Linux sucks

First of all: A sincere apology:

This is gonna scare lots of my readers away (all two them!) but then again, I just have to do this rant. If you’re not into computers, just skip this posting. Though don’t be afraid, it will be a one-time exception.

No, seriously, just skip it!

So I’ve installed Linux on my box at the office. It’s not that I was eager to do it, in fact I think that Linux on the desktop sucks. Big time. However I just had to do it. I had to implement some stuff using a functional programming language, the whole toolchain, everything was available for Linux primarily. The only real available IDE was by using emacs together with a mode programmed for that language. I could have installed Cygwin but that’s just even more a pita.

I should first note that it’s not that I don’t know Linux, that I am a newbie who doesn’t know. I did it all. Seriously. I DID IT ALL. The first version of Linux I remember using was a stripped-down version of Suse 6.0 (Suse was always quite big in Germany), I got that version bundled with Michael Kofler’s great book „Linux: Installation, Configuration and Use“. I also bought the boxed versions of Suse 6.1 and 6.3. That must have been around 1998 or something. Later I’ve adminstered servers running debian – I’ve installed debian, updated debian (yes, there are cases when big version upgrades fail and mess the system), installed apache, played around with iptables, installed postfix, installed courier and set up virtual mail-user accounts so that courier reads out the usernames and password out of an mysql table, I’ve set up cronjobs, programmed perl-scripts to read out undocumented snmp-data… seriously, I’ve done it all.

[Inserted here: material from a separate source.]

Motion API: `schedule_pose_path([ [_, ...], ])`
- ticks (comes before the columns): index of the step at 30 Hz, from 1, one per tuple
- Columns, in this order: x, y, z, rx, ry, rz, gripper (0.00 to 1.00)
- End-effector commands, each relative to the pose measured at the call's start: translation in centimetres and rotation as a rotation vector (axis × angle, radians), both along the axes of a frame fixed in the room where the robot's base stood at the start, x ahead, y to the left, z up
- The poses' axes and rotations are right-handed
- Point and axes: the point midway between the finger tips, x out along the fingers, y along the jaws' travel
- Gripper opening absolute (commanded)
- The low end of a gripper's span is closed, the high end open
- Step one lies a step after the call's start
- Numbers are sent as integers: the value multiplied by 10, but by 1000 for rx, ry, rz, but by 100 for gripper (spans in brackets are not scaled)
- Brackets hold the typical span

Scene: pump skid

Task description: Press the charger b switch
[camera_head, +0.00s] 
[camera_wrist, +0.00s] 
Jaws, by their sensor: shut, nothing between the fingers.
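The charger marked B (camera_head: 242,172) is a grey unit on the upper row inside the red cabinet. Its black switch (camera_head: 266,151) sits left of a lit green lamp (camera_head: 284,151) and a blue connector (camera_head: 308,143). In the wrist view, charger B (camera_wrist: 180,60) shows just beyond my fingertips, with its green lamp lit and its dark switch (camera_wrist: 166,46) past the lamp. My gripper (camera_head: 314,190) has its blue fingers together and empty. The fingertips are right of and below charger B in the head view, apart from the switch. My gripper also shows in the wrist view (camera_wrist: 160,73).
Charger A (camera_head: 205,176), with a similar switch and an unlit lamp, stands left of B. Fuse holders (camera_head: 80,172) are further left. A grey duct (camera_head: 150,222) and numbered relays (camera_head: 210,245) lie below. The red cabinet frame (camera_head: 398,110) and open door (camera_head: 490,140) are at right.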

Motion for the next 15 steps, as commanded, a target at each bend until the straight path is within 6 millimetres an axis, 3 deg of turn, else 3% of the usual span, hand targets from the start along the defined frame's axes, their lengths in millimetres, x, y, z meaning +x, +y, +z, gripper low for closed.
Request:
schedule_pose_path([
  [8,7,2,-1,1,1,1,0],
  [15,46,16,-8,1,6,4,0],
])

I remember that back then in 1998 after the installation was done the first thing I did was to install the Windows TrueType Fonts (Times, Arial & Courier New) because boy, the default fonts looked so horrible. Web pages rendered incredible ugly and surfing the web was a really painful experience.

Fast forward ten years and the first thing I did after installing Ubuntu was to install the Windows True Type Fonts (Times, Arial & Courier New) because boy, the default fonts looked so horrible, web pages rendered incredible ugly and surfing the web was really a painful experience.

Then I had to set up Japanese input. First, there are like 4 or more ways to set up Japanese input. scim and skim and they work with either canna or anthy or whatnot. Fortunately there is a tutorial available how to do that in Ubuntu (Tut) and it involves only 16 steps or so of which 14 make you use the commandline. (By the way those guys who laugh about Vista’s UAC, just look at the tutorial: You have to use like three or four times sudo. You just copy shell-commands from a random webpage and execute them on your system. If a newbie does this, certainly without really understanding everything, how is this different from clicking „yes“ everytime UAC pops up?)

In Windows you go to the Control Panel, go to Language settings, make a mark for adding support of East-Asian Languages and then with three clicks or so add the Japanese Input. Maybe you have to reboot, I don’t know but after that everything just works. Even my girlfriend who is _really_ _not_ into computers was able to do that (for german). Completely BY HER OWN. She didn’t even asked me, I just happend to use her computer and wtf? german input? and she was like „umh btw. I made it so I can write german“)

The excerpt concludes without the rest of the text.